My kid has been in the other room or watching TV when I’ve taken these calls at night.  I get a lot of stuff done at work and fix a lot of broken situations, but maybe seeing how I get it done, what I am capable of doing and saying isn’t the best method of parenting.  My father probably could have done some real physical damage to me but I never once worried about that or even thought about it.  It just wasn’t a part of his M.O.  (verbal on the other hand…)

When I was writing this my son walked by and asked if he could read it.  Normally I’d say yes because he’s the only one in the house who wants to, but this time I told him no because I wasn’t sure if he was ready for it.  I confided in him that I might not even submit it and just beg off the contest.

Then why write it, he asked, and I said because sometimes things need to be said even if just out loud with some close friends.
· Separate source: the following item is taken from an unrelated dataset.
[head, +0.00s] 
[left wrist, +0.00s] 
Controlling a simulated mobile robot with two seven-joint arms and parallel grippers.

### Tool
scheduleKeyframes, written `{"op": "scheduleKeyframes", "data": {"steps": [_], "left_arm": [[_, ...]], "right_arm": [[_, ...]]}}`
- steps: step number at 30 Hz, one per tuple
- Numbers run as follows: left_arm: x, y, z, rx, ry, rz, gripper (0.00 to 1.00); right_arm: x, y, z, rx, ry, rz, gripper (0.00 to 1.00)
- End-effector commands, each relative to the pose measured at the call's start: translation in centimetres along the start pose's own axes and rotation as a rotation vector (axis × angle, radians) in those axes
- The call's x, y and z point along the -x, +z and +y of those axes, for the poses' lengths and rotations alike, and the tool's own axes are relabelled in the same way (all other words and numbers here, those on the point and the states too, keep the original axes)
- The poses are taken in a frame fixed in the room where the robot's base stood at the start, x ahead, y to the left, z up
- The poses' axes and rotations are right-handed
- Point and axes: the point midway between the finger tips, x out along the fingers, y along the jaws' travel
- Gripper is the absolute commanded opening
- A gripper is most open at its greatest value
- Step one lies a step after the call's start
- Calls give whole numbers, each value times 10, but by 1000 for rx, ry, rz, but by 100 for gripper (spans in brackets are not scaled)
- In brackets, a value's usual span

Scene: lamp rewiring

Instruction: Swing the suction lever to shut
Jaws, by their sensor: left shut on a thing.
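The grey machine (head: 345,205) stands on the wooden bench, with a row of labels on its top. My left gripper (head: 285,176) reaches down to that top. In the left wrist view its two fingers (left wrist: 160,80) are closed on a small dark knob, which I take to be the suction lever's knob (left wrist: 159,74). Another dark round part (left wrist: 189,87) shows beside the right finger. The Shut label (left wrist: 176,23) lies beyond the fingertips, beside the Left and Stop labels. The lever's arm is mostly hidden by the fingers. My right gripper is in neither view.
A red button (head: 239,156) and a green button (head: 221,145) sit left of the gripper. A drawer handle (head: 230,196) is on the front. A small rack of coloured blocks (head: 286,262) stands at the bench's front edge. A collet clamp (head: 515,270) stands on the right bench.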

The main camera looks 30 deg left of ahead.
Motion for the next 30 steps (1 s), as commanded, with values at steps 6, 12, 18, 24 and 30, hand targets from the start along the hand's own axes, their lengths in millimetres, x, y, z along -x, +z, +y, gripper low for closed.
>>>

Then he said something that still sticks with me and I have no idea what he meant by it or where it even came from.

“Will it help you live?” he asked.

“Maybe,” I said because I was focusing on the piece.  Then what he said processed in my brain and I sat there for a minute with my mouth wide open.  I told him he was a smart kid and hopefully it would.

I live in terror of coming home one day or getting a call and finding out something horrible has happened to him.  I am not and never will be strong enough to bear that.  And I don’t know that I want to be as cowardly as that sounds.  But it would tear my wife to shreds so maybe I need to be regardless for her.  I don’t know.

There is this book about a kid like mine written by a guy called Jocko.  There is a scene where the kid is bitching to his Navy SEAL uncle about all of his problems.  The uncle listens to all of them then says “That’s great.  Those are all things you can solve.”  These are things I can solve hopefully.  Not the fear that doesn’t seem to want to go away.  And maybe that is good because when you get comfortable is when you slip.  I want to know how to live so that he, my son, has the best chance to be safe and secure and confident.

So now I am going to close this piece and reject all of my night time work calls.  Screw them, they can get up early for a while.  I love my wife.  I love my son.  God help me be the High Impact Man I need to be for their sakes.  And mine.

Maybe fear is a gift.  My greatest fear?  It’s that someday I won’t have anything to fear.